Dreiwitz, who says two highlights of his life are playing on “sacred ground” at Central Park — in 1993 as a member of Joan Osborne’s backing band and in 2010 with Ween — agrees. “If you can make it here, you can make it anywhere,” he says. “It’s a tough place to live, but that doesn’t stop anybody. The amount of talent here is staggering. Even when people move somewhere quieter or easier to live, I know New York always stays with them.”
BOWLING, BANDS AND BREWS
Around the corner from Brooklyn Brewery and across the street from trendy Wythe Hotel, Brooklyn Bowl is a stunning 23,000-squarefoot space that’s easily one of the most unique nightlife spots in the city — and one of its busiest.
Opened in 2009 and hosting bands and Djs every day of the week, including a long-running Thursday night residency with DJ ?uestlove of hip-hop supergroup The Roots, Brooklyn Bowl features a 600-capacity performance venue shouldering 16 bowling lanes, a packed bar with more than 10 locally brewed beers on tap, and a small restaurantstyle seating area where plates of fried chicken, catfish sandwiches, gourmet macaroni and cheese, and other rich cuisine from renowned Blue Ribbon Restaurants are served.
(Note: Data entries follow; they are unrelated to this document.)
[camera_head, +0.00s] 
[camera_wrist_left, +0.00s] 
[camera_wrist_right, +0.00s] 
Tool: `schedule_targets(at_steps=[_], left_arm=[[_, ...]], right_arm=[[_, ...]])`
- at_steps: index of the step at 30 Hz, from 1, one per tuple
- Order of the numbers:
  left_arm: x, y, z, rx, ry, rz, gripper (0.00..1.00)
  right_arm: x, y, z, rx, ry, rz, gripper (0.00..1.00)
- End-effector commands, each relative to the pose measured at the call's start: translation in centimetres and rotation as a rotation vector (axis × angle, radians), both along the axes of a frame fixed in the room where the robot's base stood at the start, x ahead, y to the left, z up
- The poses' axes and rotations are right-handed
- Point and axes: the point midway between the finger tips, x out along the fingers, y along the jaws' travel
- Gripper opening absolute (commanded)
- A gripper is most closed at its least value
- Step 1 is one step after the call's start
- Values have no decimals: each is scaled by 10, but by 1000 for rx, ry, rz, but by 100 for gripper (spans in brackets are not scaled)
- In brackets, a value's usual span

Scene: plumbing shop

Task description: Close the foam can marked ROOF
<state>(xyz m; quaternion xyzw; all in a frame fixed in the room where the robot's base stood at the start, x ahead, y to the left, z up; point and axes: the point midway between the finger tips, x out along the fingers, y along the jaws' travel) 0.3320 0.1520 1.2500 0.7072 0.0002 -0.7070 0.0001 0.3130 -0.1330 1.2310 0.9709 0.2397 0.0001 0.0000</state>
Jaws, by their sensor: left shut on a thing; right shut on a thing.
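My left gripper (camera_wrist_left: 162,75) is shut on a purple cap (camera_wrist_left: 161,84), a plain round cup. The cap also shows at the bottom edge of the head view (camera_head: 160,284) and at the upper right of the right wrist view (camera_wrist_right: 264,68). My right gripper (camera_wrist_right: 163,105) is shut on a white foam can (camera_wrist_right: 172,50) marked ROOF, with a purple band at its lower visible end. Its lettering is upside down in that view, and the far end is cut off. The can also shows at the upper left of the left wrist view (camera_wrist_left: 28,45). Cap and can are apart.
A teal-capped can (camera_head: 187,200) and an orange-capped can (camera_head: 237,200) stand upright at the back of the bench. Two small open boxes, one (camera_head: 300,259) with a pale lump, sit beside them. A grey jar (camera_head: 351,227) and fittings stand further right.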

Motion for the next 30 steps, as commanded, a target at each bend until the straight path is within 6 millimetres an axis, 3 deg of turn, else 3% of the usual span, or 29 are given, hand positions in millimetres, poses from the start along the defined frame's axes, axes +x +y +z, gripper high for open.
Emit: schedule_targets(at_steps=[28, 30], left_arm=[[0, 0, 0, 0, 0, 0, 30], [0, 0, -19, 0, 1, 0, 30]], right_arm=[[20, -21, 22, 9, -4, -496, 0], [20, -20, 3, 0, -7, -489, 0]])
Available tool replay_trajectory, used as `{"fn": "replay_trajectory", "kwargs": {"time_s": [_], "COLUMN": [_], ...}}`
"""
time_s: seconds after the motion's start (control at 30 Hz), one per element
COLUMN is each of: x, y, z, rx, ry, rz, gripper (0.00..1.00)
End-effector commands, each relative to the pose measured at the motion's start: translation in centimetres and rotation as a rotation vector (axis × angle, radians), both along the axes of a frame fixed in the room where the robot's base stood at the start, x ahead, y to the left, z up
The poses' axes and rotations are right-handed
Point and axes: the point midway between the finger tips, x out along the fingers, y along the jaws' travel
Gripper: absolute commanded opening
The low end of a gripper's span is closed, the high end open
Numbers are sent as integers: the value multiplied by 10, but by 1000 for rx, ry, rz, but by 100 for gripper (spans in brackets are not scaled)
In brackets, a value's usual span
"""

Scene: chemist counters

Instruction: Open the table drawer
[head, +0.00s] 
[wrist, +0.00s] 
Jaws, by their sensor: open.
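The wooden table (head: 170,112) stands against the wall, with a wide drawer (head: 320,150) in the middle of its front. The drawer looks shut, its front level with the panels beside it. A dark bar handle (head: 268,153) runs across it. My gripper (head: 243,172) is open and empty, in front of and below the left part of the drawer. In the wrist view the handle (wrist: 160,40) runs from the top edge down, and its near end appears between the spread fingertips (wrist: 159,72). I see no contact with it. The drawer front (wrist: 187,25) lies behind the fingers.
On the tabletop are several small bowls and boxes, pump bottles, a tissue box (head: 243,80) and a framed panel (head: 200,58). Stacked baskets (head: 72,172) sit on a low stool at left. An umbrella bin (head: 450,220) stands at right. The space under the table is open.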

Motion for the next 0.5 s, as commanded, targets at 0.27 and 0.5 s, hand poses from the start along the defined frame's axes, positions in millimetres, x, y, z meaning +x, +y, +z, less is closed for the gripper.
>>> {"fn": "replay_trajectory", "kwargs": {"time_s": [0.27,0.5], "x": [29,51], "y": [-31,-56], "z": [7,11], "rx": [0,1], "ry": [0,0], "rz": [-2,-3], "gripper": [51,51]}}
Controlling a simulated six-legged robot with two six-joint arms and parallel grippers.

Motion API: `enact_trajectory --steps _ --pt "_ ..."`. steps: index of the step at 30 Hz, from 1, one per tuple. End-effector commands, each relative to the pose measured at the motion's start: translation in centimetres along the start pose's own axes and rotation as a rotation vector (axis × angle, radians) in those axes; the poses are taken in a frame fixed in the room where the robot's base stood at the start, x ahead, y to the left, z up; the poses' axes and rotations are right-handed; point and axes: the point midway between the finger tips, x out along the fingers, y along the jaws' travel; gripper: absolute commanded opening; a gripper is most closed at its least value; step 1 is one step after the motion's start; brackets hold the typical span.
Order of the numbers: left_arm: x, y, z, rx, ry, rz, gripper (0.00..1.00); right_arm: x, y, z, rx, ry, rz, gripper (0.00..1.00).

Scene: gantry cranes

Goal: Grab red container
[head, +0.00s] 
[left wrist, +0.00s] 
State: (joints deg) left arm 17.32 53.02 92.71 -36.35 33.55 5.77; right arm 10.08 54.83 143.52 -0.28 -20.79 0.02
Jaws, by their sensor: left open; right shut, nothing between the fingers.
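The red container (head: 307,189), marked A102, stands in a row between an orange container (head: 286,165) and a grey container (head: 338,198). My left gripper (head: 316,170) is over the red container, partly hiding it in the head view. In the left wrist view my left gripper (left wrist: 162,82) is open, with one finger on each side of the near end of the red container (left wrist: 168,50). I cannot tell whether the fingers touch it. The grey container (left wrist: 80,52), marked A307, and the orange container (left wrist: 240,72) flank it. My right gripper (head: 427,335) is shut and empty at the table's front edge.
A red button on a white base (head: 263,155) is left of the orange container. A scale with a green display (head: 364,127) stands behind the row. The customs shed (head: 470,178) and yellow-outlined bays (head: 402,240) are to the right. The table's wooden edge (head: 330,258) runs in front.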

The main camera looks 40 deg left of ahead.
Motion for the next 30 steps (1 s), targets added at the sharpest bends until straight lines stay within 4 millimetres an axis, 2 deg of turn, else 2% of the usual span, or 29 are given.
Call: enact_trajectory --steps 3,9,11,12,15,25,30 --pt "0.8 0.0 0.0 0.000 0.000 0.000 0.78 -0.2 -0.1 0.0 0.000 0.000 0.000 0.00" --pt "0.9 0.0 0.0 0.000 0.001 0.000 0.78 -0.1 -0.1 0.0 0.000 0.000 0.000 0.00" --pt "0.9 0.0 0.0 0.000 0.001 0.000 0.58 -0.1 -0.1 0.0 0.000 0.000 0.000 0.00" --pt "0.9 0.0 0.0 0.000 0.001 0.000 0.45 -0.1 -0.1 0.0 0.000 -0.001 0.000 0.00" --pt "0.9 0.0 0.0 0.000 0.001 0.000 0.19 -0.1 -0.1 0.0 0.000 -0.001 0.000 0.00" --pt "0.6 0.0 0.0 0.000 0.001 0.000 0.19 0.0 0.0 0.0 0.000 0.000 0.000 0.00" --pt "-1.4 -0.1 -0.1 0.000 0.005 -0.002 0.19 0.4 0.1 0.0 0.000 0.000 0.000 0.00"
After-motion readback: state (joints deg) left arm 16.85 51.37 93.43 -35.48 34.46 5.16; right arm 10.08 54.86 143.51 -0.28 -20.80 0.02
It can take as long as 2–3 hours to get a bowling lane on weekend nights, but this is one spot well worth the wait.
Getting There: Brooklyn Bowl is located at 61 Wythe Avenue in Williamsburg, Brooklyn, just across the East River. Take the crosstown L train, which runs along 14th Street in Manhattan, east to Bedford Avenue, the first stop in Brooklyn. Walk north on Bedford Ave. To N. 11th Street, turn left, go two blocks to Wythe and look for the lit entrance and doorman on your right.